Using the data that follows, return exactly the lines from the one that contains "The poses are" through the one that contains "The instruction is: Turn", ends included.

## START Material

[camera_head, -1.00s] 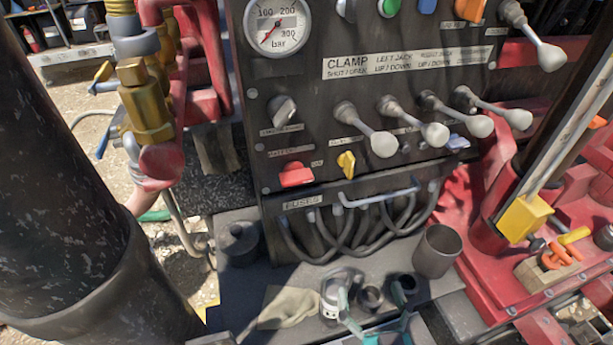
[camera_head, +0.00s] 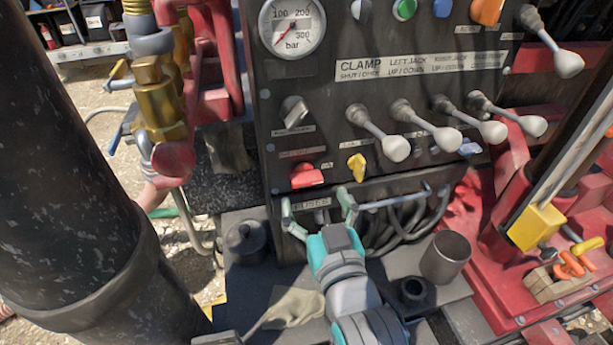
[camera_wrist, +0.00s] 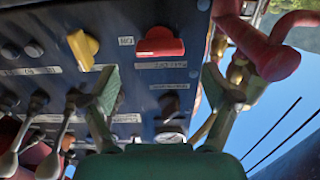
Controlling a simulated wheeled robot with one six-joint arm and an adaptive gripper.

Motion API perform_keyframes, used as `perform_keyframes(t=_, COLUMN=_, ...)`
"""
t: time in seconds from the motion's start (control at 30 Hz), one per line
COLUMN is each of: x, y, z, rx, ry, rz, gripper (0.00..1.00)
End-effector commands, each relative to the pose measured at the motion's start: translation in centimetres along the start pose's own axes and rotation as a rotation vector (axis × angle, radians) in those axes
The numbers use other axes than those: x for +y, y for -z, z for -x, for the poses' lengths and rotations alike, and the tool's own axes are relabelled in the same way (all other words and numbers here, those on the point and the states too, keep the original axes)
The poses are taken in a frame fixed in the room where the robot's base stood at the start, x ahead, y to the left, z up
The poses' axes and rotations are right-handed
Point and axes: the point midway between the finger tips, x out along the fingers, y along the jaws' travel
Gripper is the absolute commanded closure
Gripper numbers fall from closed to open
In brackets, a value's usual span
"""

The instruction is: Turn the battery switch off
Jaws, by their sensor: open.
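The red battery switch (camera_head: 307,176) sits on the lower left of the dark control panel (camera_head: 330,105), under a small label and above the fuses label. Its handle lies roughly sideways. In the wrist view the red switch (camera_wrist: 160,42) appears upside down, with a small "ON" plate beside it. My gripper (camera_head: 316,203) is open and empty, just below the switch in the head view. In the wrist view its fingers (camera_wrist: 161,80) stand on either side of the switch's line, apart from it. The exact gap to the panel is hard to tell.
A yellow switch (camera_head: 357,166) is close to the right of the red one, and a grey knob (camera_head: 294,110) is above it. Several levers (camera_head: 397,148) stick out at right. A handle bar with cables (camera_head: 400,200) is below. A grey cup (camera_head: 445,258) stands on the ledge.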

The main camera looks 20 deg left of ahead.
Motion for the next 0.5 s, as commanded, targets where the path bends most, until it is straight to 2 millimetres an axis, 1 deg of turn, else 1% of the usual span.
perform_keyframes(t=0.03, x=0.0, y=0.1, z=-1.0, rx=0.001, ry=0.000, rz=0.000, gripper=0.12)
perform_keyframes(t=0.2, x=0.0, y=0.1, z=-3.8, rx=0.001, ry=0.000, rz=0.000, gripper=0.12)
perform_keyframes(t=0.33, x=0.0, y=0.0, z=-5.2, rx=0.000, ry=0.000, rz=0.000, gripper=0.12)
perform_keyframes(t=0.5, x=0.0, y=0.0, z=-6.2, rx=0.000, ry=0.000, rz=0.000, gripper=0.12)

## END Material

**Solution**
The poses are taken in a frame fixed in the room where the robot's base stood at the start, x ahead, y to the left, z up
The poses' axes and rotations are right-handed
Point and axes: the point midway between the finger tips, x out along the fingers, y along the jaws' travel
Gripper is the absolute commanded closure
Gripper numbers fall from closed to open
In brackets, a value's usual span
"""

The instruction is: Turn the battery switch off

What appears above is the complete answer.